The supercomputer featured compute cards with a single ASIC and DRAM memory chips affixed. Each ASIC housed two PowerPC 440 embedded processors that supplied up to 5.6 gigaFLOPS of performance per compute card. IBM's decision to use relatively slow embedded processors was born of a desire to reign in power consumption while exploiting the benefits of a massively parallel design.
Above you can see 16 of these compute cards slotted into a single node. The two additional cards handle I/O operations. This dense design allowed for up to 1,024 compute nodes to fit into a single 19-inch server rack. Blue Gene/L could scale up to 65,536 total nodes.
Cray's Red Storm
Popular supercomputer-builder Cray developed "Red Storm" in 2005. Modern supercomputing is all about data movement, and this design is most notable for its 3D mesh networking topology and its custom SeaStar chips that combined both a router and NIC onto the same silicon. The design used 10,880 off-the-shelf AMD Opteron single-core CPUs clocked at 3.0 GHz.
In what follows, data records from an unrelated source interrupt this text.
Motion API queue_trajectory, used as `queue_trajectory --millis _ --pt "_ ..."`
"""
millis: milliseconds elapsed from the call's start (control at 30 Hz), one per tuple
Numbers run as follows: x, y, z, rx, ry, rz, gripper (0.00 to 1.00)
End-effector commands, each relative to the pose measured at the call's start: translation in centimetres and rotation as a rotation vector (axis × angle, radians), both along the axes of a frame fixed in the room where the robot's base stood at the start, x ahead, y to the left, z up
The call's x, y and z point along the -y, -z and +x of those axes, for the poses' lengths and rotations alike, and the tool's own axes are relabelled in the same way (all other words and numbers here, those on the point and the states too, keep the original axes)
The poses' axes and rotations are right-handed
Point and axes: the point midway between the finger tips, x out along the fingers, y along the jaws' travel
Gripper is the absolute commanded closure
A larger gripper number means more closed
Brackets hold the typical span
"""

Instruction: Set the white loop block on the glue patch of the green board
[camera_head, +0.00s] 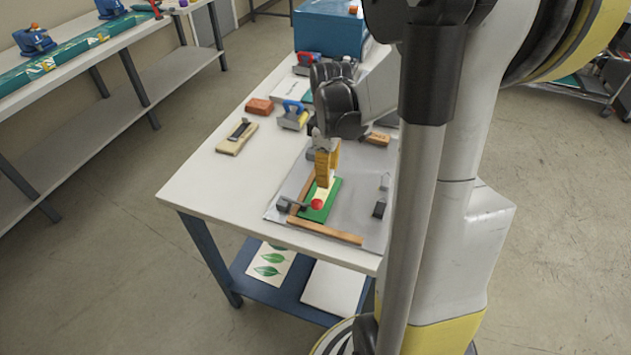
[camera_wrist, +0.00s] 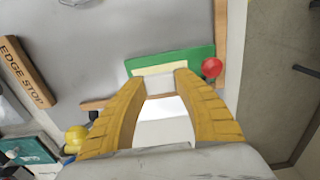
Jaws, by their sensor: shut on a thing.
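The green board (camera_head: 313,214) lies on a grey plate on the white table, with a pale yellow glue patch (camera_head: 325,198) on its top. In the wrist view the green board (camera_wrist: 198,57) and a strip of the glue patch (camera_wrist: 150,70) show just beyond my fingertips. My gripper (camera_head: 323,182) points down over the patch with its yellow fingers. In the wrist view my gripper (camera_wrist: 160,80) is shut on the white loop block (camera_wrist: 165,110), which sits between the fingers. Whether the block touches the patch I cannot tell.
A red ball knob (camera_head: 316,203) on a dark clamp stands at the board's near edge, close to my fingers. Wooden bars (camera_head: 325,232) border the board area; one bar (camera_wrist: 28,70) reads EDGE STOP. A blue-handled tool (camera_head: 293,115) and a blue box (camera_head: 328,28) stand farther back.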

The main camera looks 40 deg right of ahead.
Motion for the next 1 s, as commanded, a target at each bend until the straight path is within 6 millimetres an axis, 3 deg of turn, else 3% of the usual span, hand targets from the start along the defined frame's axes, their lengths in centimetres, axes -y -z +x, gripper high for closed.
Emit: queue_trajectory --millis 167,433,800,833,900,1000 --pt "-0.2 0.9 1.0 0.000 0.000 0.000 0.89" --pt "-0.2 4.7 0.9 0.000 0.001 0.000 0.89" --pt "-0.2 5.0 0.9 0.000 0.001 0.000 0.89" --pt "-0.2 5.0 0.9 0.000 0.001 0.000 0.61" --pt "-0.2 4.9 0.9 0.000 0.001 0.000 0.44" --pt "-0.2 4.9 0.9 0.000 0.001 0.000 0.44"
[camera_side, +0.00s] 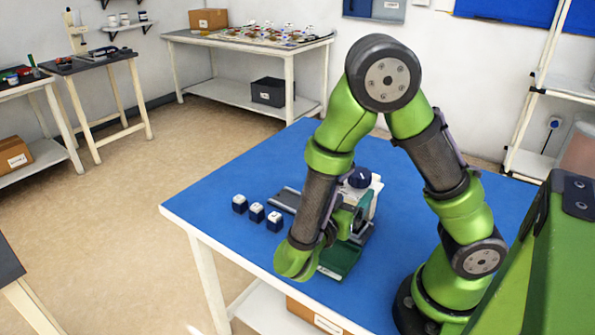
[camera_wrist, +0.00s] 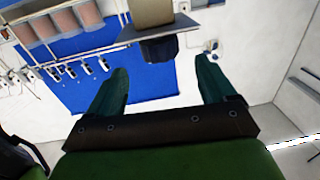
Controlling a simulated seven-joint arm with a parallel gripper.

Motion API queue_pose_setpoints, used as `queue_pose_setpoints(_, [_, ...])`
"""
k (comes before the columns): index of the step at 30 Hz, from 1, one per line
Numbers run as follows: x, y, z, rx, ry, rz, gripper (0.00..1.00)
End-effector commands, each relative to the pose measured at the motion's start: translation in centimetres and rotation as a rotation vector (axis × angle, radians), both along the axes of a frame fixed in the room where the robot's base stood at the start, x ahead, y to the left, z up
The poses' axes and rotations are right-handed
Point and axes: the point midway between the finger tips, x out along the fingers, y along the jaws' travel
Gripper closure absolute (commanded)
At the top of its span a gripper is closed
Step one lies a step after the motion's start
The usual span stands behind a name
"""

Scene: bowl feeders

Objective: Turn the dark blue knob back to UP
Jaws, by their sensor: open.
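The dark blue knob (camera_side: 359,178) shows in the side view, on top of a pale unit on the blue table, just right of my forearm. Its pointer and markings are too small to read. My gripper (camera_wrist: 161,65) is open in the wrist view, its two teal fingers wide apart with nothing held between them. In the side view my wrist hangs low at the table's front, left of and nearer than the knob; my forearm hides part of the unit and I cannot make out the fingers clearly. I cannot identify the knob in the wrist view.
Three small white-and-dark-blue blocks (camera_side: 257,212) stand in a row left of the unit. A grey rail (camera_side: 285,199) lies behind them. A green tray-like part (camera_side: 341,260) is beside my wrist. The blue table (camera_side: 215,190) is clear at its left end and back.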

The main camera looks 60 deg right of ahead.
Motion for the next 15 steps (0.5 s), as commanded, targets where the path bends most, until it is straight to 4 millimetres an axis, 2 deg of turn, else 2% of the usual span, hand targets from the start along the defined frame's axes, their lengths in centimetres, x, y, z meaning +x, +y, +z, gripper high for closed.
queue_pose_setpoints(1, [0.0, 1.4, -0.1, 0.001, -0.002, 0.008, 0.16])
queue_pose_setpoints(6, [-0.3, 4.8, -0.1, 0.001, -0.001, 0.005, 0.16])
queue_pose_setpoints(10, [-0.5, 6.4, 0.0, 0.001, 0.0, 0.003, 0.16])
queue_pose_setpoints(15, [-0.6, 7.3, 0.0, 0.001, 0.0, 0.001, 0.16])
The original 140-cabinet system consumed 3,000 square feet of floor space and peaked at 36.19 teraFLOPS. As time progressed, Red Storm scaled up via faster 2.4 GHz dual-core AMD Opteron’s and scaled out with another row of cabinets, thus totaling 26,000 processing cores in a single machine. That yielded a peak of 101.4 teraFLOPS of performance, but a subsequent upgrade to quad-core Opteron’s and 2GB of memory per core brought peak performance up to 204.2 teraFLOPS.
The Red Storm (Cray XT3) occupied the Top 10 of the TOP500 list from 2006 to 2008.
The Hopper
Cray's XE6 "Hooper" came with 12,768 AMD Magny-Cours chips. Each of those chips came with 12 cores, making this a 153,408-core supercomputer. Hopper was the first petaFLOP supercomputer in the DOE Office of Science's arsenal.
Stay On the Cutting Edge: Get the Tom's Hardware Newsletter
Get Tom's Hardware's best news and in-depth reviews, straight to your inbox.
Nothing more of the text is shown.